Are you passionate about next-gen observability, automation, and operational excellence? As our Systems & Monitoring Engineer, you’ll architect and own the monitoring stack for our Hedera-based ecosystem, blending classic NOC best practices with the unique challenges of DLT and Web3. You’ll be the technical backbone ensuring uptime, resilience, and regulatory compliance for our global support teams.
What You’ll Do
Web3 Observability:
· Design, deploy, and maintain monitoring solutions (Prometheus, Grafana) for DLT-specific metrics (consensus finality, node health, on-chain activity).
· Build custom exporters and dashboards for real-time, actionable insights.
· Distinguish between infrastructure and protocol health to ensure meaningful alerts.
Incident Response & Compliance:
· Integrate and manage PagerDuty for rapid, automated incident response.
· Implement DORA-compliant processes, including automated “kill switches” and regular disaster recovery drills.

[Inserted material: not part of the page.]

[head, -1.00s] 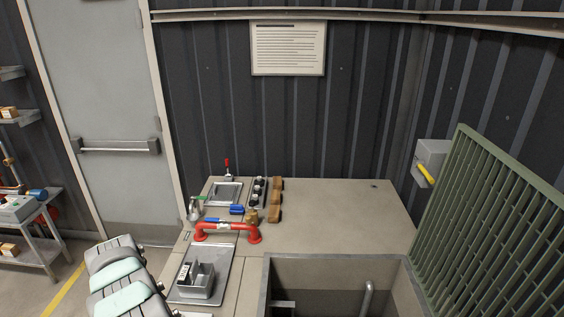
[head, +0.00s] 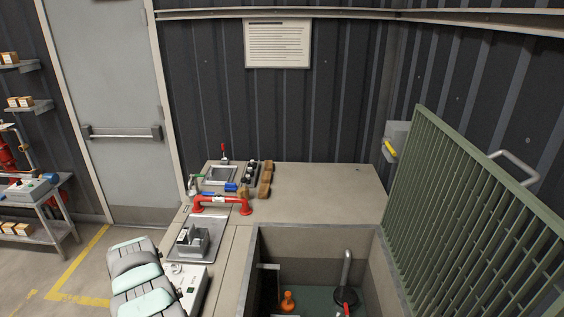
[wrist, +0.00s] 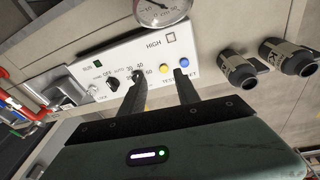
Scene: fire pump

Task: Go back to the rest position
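My gripper (wrist: 161,82) shows in the wrist view with its two dark fingers apart and nothing between them. The fingers lie in front of a white control panel (wrist: 115,72) with a selector knob, a yellow button (wrist: 163,71) and a blue button (wrist: 184,62). I cannot tell whether the fingertips touch the panel. In the head view my arm's pale links are at the lower left, and the gripper itself is not visible there.
A pressure gauge (wrist: 161,8) and two dark hose fittings (wrist: 237,70) are near the panel. An open pit (head: 320,243) holds an orange object (head: 288,302). A green grating (head: 470,200) stands at the right. A red pipe (head: 222,204) sits on the bench.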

· Maintain clear, actionable runbooks for support teams.
Automation & Infrastructure as Code:
· Deploy and manage Mirror Nodes and RPC relays using Terraform/Ansible across AWS/GCP.
· Build CI/CD pipelines for support tooling and state proof verification.

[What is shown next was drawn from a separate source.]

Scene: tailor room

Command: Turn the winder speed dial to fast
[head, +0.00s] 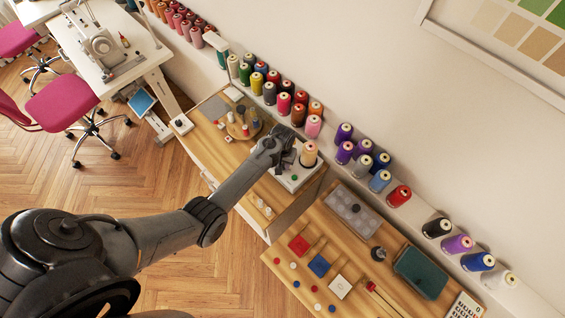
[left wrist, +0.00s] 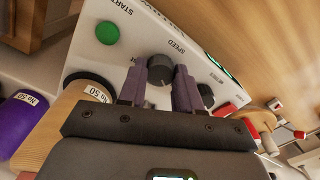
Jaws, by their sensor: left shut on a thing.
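The winder (head: 297,183) is a white box on the wooden table, with a cream thread cone (head: 309,155) on top. My left gripper (head: 285,158) is at its panel in the head view and covers part of it. In the left wrist view the black speed dial (left wrist: 159,92) sits under the word SPEED, between the two purple-grey fingers of my left gripper (left wrist: 161,84). The fingers are shut on the dial. I cannot read which setting the dial points at. My right gripper is not in view.
The green START button (left wrist: 107,32) is beside the dial on the panel (left wrist: 131,38), and a second black knob (left wrist: 206,94) is close on the other side. Thread cones line the shelf along the wall. A wooden stand with small spools (head: 242,124) stands left of the winder.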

· Automate critical response actions for rapid threat mitigation.
NOC Leadership:
· Serve as the L3 escalation point for complex incidents (“ghost transactions,” API anomalies).
· Perform root cause analysis using logs (Splunk, Datadog) and collaborate with cross-functional teams.
What You Bring
· 4+ years in DevOps, SRE, or NOC roles (with 1–2 years in Web3/Blockchain environments).
· Deep expertise in Prometheus/Grafana, Linux, Docker/Kubernetes, and scripting (Python, Go, Bash).
· Proven experience with cloud platforms (AWS/GCP) and IaC tools (Terraform).
· Strong understanding of Hedera Hashgraph or EVM-based chains, and ability to interpret ledger APIs.
· Familiarity with ITIL/ITSM, DORA, SOC2, or ISO 27001 frameworks.